> **YOUR GOAL**:
Starting from the line that contains "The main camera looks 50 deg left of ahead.", copy every line exactly until the line that contains "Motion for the", which is also included.

BEGIN

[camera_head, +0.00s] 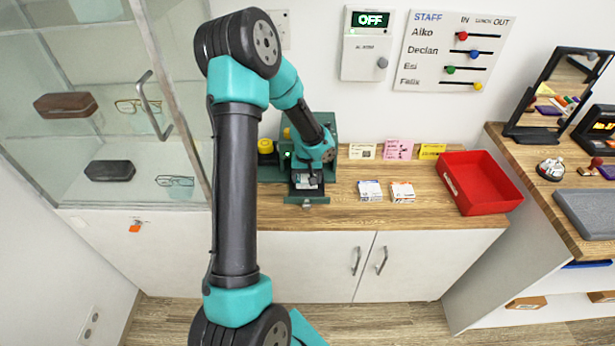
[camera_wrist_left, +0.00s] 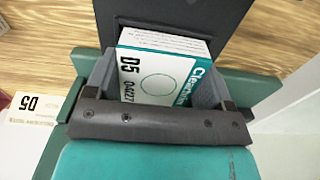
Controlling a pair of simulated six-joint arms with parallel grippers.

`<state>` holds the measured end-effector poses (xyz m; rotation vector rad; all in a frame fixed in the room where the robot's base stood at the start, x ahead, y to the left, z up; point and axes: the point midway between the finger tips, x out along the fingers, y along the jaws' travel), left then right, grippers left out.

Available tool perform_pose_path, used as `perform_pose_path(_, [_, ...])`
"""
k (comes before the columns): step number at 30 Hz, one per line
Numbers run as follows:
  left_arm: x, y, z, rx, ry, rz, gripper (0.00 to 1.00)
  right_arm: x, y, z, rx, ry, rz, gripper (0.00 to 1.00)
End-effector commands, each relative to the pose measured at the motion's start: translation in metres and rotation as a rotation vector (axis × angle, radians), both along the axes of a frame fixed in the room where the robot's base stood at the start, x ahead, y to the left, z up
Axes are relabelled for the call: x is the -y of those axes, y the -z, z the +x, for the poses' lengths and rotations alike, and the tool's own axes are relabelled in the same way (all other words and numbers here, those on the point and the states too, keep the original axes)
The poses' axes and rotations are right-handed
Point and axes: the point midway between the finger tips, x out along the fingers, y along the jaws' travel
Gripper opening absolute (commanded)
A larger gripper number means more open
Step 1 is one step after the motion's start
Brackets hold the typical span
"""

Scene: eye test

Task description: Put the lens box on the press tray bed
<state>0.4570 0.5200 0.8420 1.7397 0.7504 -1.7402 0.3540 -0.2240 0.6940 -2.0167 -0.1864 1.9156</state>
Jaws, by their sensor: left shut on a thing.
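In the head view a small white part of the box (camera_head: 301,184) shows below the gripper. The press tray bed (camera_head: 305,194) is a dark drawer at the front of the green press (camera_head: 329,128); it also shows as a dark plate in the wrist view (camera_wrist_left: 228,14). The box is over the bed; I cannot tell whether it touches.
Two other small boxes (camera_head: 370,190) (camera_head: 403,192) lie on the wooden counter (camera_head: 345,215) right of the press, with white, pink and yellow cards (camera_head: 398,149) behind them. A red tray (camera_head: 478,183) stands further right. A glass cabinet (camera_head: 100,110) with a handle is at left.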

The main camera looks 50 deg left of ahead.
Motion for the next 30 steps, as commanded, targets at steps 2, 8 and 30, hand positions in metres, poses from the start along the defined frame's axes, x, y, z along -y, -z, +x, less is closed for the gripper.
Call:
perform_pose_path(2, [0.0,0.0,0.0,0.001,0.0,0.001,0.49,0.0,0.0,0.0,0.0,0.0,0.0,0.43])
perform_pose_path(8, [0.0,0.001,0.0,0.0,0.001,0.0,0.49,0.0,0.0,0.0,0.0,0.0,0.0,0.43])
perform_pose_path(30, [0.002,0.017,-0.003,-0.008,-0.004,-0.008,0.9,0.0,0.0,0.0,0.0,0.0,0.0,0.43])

END

> **EXERCISE RESULT**:
The main camera looks 50 deg left of ahead.
Motion for the next 30 steps, as commanded, targets at steps 2, 8 and 30, hand positions in metres, poses from the start along the defined frame's axes, x, y, z along -y, -z, +x, less is closed for the gripper.

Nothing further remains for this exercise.